[Data entries]
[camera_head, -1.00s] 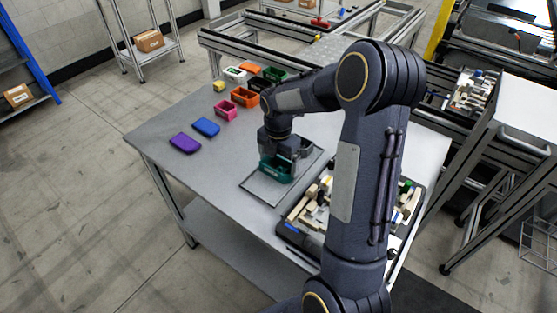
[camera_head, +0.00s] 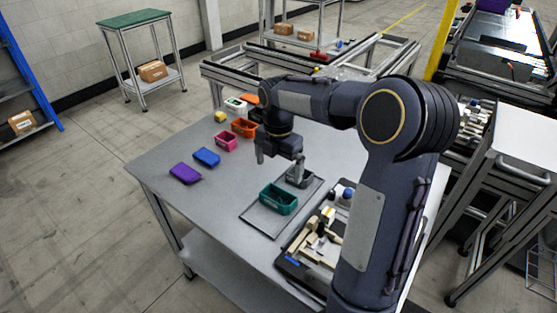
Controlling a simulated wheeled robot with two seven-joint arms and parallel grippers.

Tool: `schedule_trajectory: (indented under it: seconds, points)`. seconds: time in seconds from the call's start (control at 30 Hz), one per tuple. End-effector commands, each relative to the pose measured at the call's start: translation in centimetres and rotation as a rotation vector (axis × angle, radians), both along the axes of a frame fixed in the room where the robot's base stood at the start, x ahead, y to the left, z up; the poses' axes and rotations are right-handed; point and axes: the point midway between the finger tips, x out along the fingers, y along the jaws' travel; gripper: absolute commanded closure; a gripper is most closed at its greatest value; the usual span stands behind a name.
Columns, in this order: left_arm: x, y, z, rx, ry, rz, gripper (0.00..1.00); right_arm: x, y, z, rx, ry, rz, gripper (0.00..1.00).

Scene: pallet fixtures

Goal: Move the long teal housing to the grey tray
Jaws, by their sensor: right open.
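The long teal housing (camera_head: 278,199) is an open-topped box. It sits on the flat grey tray (camera_head: 259,218) near the middle of the table. My right gripper (camera_head: 279,166) is open and empty, above and behind the housing and apart from it. Its fingers point down. A small grey housing (camera_head: 300,178) stands at the tray's back right, close by the gripper's right finger. My left gripper is not in view.
Purple (camera_head: 185,174), blue (camera_head: 206,157), pink (camera_head: 226,141) and orange (camera_head: 244,128) parts stand on the table's left and back. A black tray (camera_head: 312,245) of mixed parts lies to the right. The table's front left is clear.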

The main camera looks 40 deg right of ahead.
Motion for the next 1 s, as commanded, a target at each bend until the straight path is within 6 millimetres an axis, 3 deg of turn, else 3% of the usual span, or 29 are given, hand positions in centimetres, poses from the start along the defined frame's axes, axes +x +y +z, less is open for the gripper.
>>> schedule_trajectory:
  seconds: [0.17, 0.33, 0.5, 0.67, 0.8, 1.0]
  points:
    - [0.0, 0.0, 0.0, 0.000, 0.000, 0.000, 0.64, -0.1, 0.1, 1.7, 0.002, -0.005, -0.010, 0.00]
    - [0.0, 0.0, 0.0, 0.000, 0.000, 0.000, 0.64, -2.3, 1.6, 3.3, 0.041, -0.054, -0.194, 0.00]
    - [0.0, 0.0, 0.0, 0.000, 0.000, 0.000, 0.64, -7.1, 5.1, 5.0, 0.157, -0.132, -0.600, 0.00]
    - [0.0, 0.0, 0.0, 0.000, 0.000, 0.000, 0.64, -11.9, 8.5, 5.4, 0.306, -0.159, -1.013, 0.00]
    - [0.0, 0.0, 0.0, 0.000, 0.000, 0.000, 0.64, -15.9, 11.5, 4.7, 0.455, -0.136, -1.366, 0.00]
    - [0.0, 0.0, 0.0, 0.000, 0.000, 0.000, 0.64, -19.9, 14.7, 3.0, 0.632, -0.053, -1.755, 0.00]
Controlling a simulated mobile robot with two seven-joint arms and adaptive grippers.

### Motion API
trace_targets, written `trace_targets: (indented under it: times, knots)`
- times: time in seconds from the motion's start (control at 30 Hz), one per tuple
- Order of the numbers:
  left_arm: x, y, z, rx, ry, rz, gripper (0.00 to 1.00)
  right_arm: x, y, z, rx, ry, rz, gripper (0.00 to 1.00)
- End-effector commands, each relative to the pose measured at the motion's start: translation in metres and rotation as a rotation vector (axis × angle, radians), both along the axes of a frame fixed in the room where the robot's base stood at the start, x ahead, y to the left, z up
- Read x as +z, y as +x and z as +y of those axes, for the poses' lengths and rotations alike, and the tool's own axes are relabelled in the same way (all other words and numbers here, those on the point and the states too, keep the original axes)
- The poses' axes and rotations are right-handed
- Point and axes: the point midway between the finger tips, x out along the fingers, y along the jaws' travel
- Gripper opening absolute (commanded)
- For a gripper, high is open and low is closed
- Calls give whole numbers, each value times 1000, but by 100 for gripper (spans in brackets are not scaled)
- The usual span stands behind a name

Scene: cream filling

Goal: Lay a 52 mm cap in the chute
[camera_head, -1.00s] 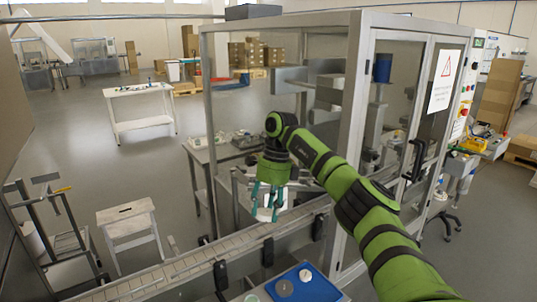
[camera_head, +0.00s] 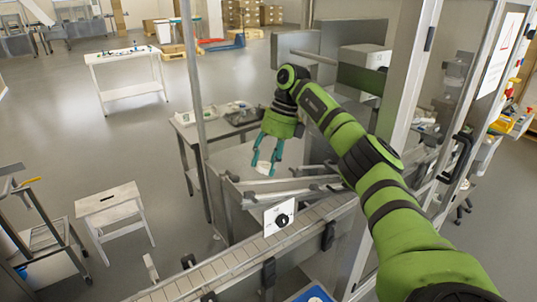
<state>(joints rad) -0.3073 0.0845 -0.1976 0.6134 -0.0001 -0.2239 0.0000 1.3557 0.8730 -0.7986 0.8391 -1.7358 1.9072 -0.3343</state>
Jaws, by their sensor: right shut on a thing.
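My right gripper (camera_head: 264,170) reaches into the machine enclosure with its teal fingers pointing down. It is shut on a small pale thing, seemingly a cap (camera_head: 264,168), mostly hidden by the fingers. Sloping metal rails (camera_head: 290,190), which look like the chute, lie just below and to the right of the fingertips. I cannot tell whether the cap touches them. A blue tray (camera_head: 313,297) is cut off at the bottom edge. My left gripper is out of view.
A conveyor (camera_head: 225,262) runs along the front, with a white panel with a black knob (camera_head: 280,217) beside it. A metal enclosure post (camera_head: 408,75) stands right of my arm. A white step stool (camera_head: 112,210) stands on the floor at left.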

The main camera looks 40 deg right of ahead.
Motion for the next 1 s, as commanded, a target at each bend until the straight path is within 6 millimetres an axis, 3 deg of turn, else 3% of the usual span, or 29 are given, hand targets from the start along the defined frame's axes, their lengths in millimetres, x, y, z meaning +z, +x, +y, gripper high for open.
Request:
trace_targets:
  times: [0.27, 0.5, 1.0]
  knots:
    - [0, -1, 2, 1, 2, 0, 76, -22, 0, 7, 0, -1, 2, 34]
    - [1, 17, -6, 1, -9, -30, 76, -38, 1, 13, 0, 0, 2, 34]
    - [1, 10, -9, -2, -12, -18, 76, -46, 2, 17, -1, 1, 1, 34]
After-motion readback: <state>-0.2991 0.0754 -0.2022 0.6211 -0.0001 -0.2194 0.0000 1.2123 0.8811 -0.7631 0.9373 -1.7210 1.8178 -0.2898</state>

### Written instruction
Gather and copy every line of the data in which the string "Scene" is found.

### Reply
Scene: pallet fixtures
Scene: cream filling

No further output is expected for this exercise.